Both Bluetooth products make typing on the iPad faster and have pleasing keyboards, which are pretty much the point. The CrunxSKUNK has slightly larger keys and an overall larger form. This is in part due to a metal frame into which one inserts the iPad before securing it with fasteners near its hinge, a hinge that could stand to have less "give." In contrast, the Brydge's footprint is almost identical to the iPad's save for two hook-like extensions at its base. These extensions have silicone-like pads (removable to accommodate different iPad thicknesses) and keep the iPad firmly connected to the hinge despite a bit of lateral wiggle that may occur while traveling. The Brydge makes removing the iPad faster and easier than the CruxSKUNK does.

Overall, the Brydge seems to fit the iPad gestalt better, but both products must accommodate the iPad's hardware and software limitations. Since they uses Bluetooth, they must have its own battery that, unlike many Windows docking keyboards, can't charge the iPad. That's not so bad as some Windows options rely on Bluetooth as well. However, unlike Windows (or Android per products such as the HP Slatebook X2 and ASUS Transformer Prime) iOS does not support cursors, so both the Skunk and the Brydge offer an uninterrupted aluminum plane on the part of the wrist rest where the trackpad might be.

Because of this, nearly all on-screen objects must be selected and manipulated with your fingers as would be the case if you were holding the iPad. However, with the iPad propped up in a clamshell configuration, you must traverse the depth of the keyboard every time to touch the tablet. The extra effort required to do this illustrates why, despite the defense of touch in Windows clamshells, it's a relief to have trackpads at closer range in them (Acer Aspire R7 excepted).

From there, the suitability of the ersatz laptop will depend on how sophisticated your software needs are. Most Web apps aren't a problem and there are a number of basic office suites for the iPad. Windows, and some Android devices, have the ability to show multiple apps on the screen at the same time, a feature the iPad lacks. Being able to glance at updates from other apps, such as e-mail, news and social feeds, can be a helpful capability. However, relatively few scenarios require actively moving around multiple apps (although some time spent in Office is spent doing exactly that). At a minimum, it would be helpful if Apple offered even faster switching among apps than it now offers in iOS 7.

It's also helpful to bear in mind the demo that Microsoft gave of the Surface Pro 2. While that PC has the muscle to skim through raw footage from state-of-the-art high-definition video cameras, surely it can't accommodate much of it due to its limited storage, which is a problem for the iPad as well.

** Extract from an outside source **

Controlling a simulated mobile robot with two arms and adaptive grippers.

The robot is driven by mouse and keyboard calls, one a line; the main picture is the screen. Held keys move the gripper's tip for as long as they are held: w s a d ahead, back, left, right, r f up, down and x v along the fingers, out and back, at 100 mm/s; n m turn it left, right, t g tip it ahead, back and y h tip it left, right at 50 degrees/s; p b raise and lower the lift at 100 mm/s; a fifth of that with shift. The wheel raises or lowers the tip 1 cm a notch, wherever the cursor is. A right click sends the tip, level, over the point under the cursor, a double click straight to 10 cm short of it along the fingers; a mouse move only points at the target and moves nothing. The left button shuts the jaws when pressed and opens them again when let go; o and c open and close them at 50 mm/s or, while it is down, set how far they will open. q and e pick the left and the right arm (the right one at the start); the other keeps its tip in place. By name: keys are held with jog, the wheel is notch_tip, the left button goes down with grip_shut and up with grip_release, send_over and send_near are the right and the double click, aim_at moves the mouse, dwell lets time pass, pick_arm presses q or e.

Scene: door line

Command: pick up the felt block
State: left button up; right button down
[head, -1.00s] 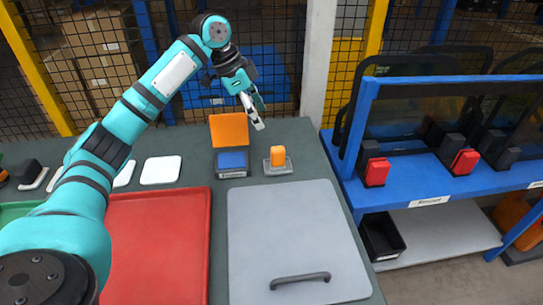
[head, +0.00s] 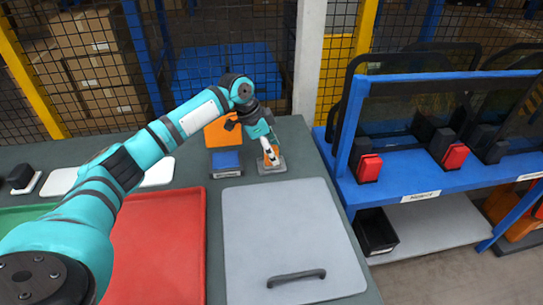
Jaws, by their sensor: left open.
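A small orange block, which I take to be the felt block (head: 274,153), stands on a small grey holder (head: 272,168) at the back right of the table. My left gripper (head: 269,156) is open and reaches down to it from above. Its pale fingers cover much of the block. I cannot tell whether they touch it. My right gripper is not in view.
A blue pad in a dark case (head: 226,162) with a raised orange lid (head: 222,132) stands just left of the holder. In front lie a grey panel with a dark handle (head: 290,235) and a red tray (head: 160,245). A blue rack (head: 440,180) stands right of the table.

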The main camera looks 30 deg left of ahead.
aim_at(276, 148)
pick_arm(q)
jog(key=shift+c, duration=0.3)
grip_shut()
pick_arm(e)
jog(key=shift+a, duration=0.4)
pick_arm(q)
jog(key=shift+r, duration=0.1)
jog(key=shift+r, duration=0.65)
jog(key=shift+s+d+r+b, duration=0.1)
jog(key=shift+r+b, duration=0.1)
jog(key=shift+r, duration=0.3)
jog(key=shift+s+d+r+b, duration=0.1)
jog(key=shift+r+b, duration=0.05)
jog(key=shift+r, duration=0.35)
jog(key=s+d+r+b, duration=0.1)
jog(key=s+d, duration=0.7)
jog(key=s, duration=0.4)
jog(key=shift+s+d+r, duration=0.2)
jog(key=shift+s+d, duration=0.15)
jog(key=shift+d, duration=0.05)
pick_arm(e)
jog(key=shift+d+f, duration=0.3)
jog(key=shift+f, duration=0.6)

Alas, neither product stands to fit the new iPad Air, but both work with the less expensive iPad 2 still on the market and updates will likely be in the works. When compared with products such as thin keyboard covers, the Brydge and Skunk offer more variety in terms of viewing angles and a faster path to typing that doesn't require reorienting. They can also keep the iPad more stable on the lap at certain angles one encounters when using a notebook. Other operating systems and designs may do a better job of preserving more of the notebook experience, but the iPad's immense popularity in a notebook-like size category makes it a tempting candidate for laptop impersonation.